[489] This seems to be the universally accepted emendation of the unmeaning words in the original text. Grote remarks “The statue and sacred ground of Apollo Temenites was the most remarkable feature in this portion of Syracuse, and would naturally be selected to furnish a name for the gate.” ‘Hist. of Greece,’ part ii. ch. lxxxiv. note.

[490] The main street of Achradina is spoken of by Cicero as broad, straight and long; which was unusual in an ancient Greek city. See Grote. ad. loc.

[491] The citadel of Syracuse was built upon the island of Ortygia, and was therefore easily cut off by a ditch and palisade across the narrow isthmus by which it was connected with the mainland.

[492] “He offered them what in modern times would be called a constitution.” Grote.

[493] On this passage Grote has the following note:—“Plutarch states that Herakleides brought only seven triremes. But the force stated by Diodorus (twenty triremes, three transports and 1500 soldiers) appears more probable. It is difficult otherwise to explain the number of ships which the Syracusans presently appear as possessing. Moreover, the great importance which Herakleides steps into, as opposed to Dion, is more easily accounted for.”

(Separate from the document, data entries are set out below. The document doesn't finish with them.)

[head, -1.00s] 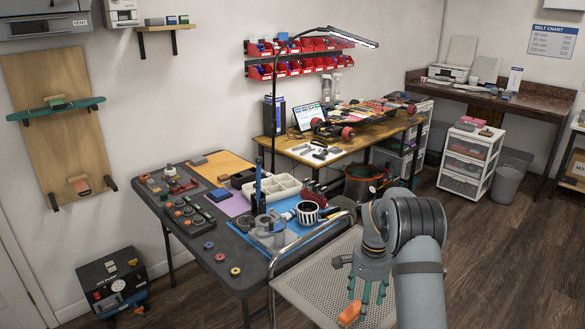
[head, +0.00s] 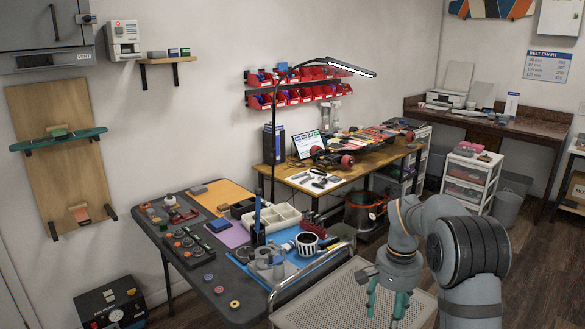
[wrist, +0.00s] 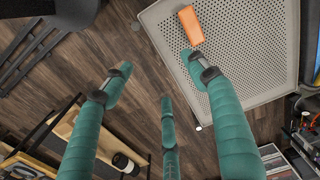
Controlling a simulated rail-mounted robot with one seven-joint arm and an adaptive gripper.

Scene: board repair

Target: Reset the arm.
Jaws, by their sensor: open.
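My gripper (head: 384,306) hangs from my bent arm over the right part of the perforated grey cart top (head: 318,296) in the head view. Its green fingers point down. In the wrist view my gripper (wrist: 162,84) has its fingers spread wide, with nothing between them and the wood floor behind. An orange block (wrist: 190,25) lies on the perforated top, beyond the fingertips and apart from them. The block does not show in the head view now.
A dark workbench (head: 205,270) with tools and small parts stands left of the cart. A wooden bench (head: 283,172) with a skateboard stands behind. A white drawer unit (head: 470,180) and a grey bin (head: 507,207) stand to the right. Some floor there is clear.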

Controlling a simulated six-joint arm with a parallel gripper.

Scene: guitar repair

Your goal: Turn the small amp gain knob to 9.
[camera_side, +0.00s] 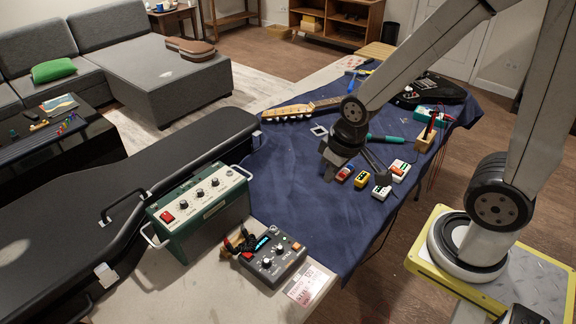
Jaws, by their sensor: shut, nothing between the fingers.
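The small amp (212,222) is a dark green box with a pale front panel, standing at the left of the table beside a black case. Its panel carries a red switch (167,216) and a row of three knobs (199,194). The knob labels and pointer positions are too small to read, so I cannot tell which is the gain knob. My gripper (326,168) is above the blue cloth, to the right of the amp and well apart from it. It points downward, shut and empty.
Several small pedals, including a yellow one (361,179), lie near my gripper. A guitar neck (300,110) lies behind. The blue cloth (285,190) between amp and gripper is clear.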

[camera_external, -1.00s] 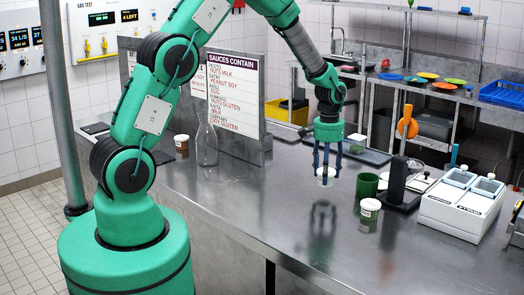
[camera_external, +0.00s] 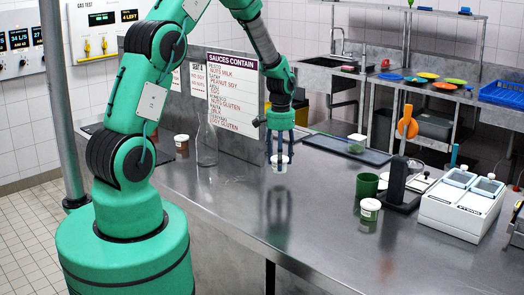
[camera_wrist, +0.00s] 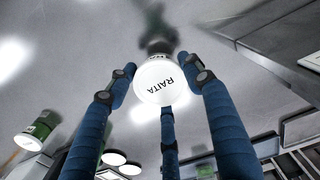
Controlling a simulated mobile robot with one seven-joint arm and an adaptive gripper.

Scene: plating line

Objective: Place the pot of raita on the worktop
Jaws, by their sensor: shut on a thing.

[494] The Syracusan cavalry was celebrated, and “the knights” here and elsewhere no doubt means Syracusan citizens, though at first this passage looks as if strangers were meant. See ch. 44, where the knights and leading citizens are mentioned together.

[495] I conceive that the “atrium” or “cavædium” of the house, that is, the interior peristyle or court surrounded with columns, is meant, and that Dion, sitting on one side of this room, saw the apparition behind the columns on the other. An outside portico was a very unusual appendage to a Greek house, and Dion’s house is said to have been especially simple and unpretending, whereas nearly all houses were built with an inner court or “patio,” with its roof supported by columns, and into which the other rooms of the house opened.

[496] L. Junius Brutus, consul B.C. 509, was a Patrician, and his race was extinct in his two sons (Liv. ii. 1-4; Drumann, Junii, p. 1; Dion Cassius, xliv. 12; Dionys. Hal. Antiq. Rom. v. 18).

[497] Servilia, the wife of M. Junius Brutus, the father of this Brutus, was the daughter of Livia, who was the sister of M. Livius Drusus, tribunus plebis B.C. 91. Livia married for her first husband M. Cato, by whom she had M. Cato Uticensis; for her second husband she had Q. Servilius Cæpio, by whom she became the mother of Servilia. M. Junius Brutus, the father of this Brutus, was the first husband of Servilia, who had by her second husband, D. Junius Silanus, two daughters. Her son Brutus was born in the autumn of B.C. 85. He was adopted by his uncle Q. Servilius Cæpio, whence he is sometimes called Cæpio, and Q. Cæpio Brutus on coins, public monuments, and in decrees (Drumann, Junii).

[498] Ahala was Magister Equitum to L. Quinctius Cincinnatus. The story belongs to B.C. 439; and it is told by Livius, iv. 13, 14. The true name of Mallius Spurius is Spurius Mælius.